Richter is an iconic artist of the Fondation Louis Vuitton Collection, which holds a number of his very significant works. A whole room was devoted to Richter’s work at the inauguration of the building in 2014. It was thus obvious to show a version never before exposed – Version VII – of Richter’s kaleidoscopic work, 4900 Colours (2007) in this new venue of Beijing. Composed of 196 panels, each consisting of 25 coloured squares that can be arranged in 11 core configurations, this work pursues the artist’s early investigation of colour field paintings which he began creating in 1966 by replicating, in large scale, industrial colour charts produced by paint manufacturers. It epitomizes Richter’s practice, and his constant quest to ultimately “desubjectivise” painting. In this regard, it seemed important to show a work emblematic of the artist’s oeuvre in painting, which is the privileged medium of Western tradition.

Also part of the Fondation’s collection, Strip (920-1), Strip (921-2) and Strip (921-5) (2011) are presented to further enhance the artist’s interest in the relationship between painting and photography, these works being in fact digital prints of augmented photographs taken of a previous squeegee painting created by the artist in 1990.

THE ARTIST

Gerhard Richter

Initially working in the academic tradition taught at Dresden Art Academy (in East Germany at that time), Gerhard Richter took up photography in the early 1960s, continuing on from the "capitalist realism" of his early works, reflecting upon painting and the purpose of art.

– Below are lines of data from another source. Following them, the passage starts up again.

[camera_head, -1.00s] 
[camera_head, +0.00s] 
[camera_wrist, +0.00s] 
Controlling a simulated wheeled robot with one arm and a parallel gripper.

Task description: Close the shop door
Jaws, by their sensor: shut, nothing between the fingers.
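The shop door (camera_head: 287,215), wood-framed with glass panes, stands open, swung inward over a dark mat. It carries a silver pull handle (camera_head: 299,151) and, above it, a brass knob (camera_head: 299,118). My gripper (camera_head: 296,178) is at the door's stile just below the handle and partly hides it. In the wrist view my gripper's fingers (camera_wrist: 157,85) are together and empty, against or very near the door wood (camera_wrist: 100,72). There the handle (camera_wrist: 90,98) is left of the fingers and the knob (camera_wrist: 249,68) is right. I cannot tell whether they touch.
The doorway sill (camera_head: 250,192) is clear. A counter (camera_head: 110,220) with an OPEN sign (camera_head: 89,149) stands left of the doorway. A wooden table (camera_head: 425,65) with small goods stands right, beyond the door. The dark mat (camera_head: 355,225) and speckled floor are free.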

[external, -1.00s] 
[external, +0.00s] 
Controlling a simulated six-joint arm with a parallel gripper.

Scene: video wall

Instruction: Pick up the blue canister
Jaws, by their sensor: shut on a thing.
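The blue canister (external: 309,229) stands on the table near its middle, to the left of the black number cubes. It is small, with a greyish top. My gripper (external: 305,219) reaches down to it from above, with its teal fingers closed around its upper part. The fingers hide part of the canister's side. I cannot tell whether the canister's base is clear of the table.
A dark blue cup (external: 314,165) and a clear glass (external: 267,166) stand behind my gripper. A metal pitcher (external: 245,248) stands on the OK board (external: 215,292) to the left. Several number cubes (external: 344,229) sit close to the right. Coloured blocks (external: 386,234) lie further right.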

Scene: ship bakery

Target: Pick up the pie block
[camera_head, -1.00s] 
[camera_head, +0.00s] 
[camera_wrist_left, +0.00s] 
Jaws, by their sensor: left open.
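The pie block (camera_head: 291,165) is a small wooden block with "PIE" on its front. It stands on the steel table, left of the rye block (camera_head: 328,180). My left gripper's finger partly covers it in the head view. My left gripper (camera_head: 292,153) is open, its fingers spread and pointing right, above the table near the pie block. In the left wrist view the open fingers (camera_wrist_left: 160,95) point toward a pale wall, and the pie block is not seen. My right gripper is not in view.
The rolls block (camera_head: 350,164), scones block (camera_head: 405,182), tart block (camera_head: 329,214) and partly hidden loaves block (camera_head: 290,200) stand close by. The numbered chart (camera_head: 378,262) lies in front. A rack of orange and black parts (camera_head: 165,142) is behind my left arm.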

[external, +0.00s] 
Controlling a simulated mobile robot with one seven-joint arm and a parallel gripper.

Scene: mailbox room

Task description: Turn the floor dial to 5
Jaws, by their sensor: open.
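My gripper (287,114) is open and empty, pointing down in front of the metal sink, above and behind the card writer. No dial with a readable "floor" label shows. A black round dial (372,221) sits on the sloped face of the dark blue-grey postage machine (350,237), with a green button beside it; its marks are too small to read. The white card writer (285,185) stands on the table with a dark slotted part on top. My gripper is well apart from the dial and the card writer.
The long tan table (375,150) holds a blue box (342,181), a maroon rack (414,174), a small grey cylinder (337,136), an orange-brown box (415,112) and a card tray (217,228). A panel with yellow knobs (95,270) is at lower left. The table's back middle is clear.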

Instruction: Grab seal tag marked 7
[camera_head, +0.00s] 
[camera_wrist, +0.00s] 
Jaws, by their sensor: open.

Marked by the experience of the war years, he found in this medium a critical distance from which to approach subjects in which politics and history are closely linked to the personal realm. Throughout his career, Richter has reproduced magazine and newspaper photographs as well as his own photographs of friends and family. At the same time he has developed a form of abstraction using coloured lines, gestural abstraction and monochrome. In this way, Richter revisits – not without an ironic distance – the history of painting, romantic and sublime themes, and geometric and lyrical abstraction. More than a parallelism, this coexistence between figuration and abstraction is like a mise en abyme, echoing the material depth of the “scratched” surface and of photographic elements perceived through other layers, or the mental depth in form of certain titles that refer to atmospheres, natural elements or people’s names. Rather than being reductive and conceptual, this lifetime’s research is radical in the way it hesitates between erasing and revealing.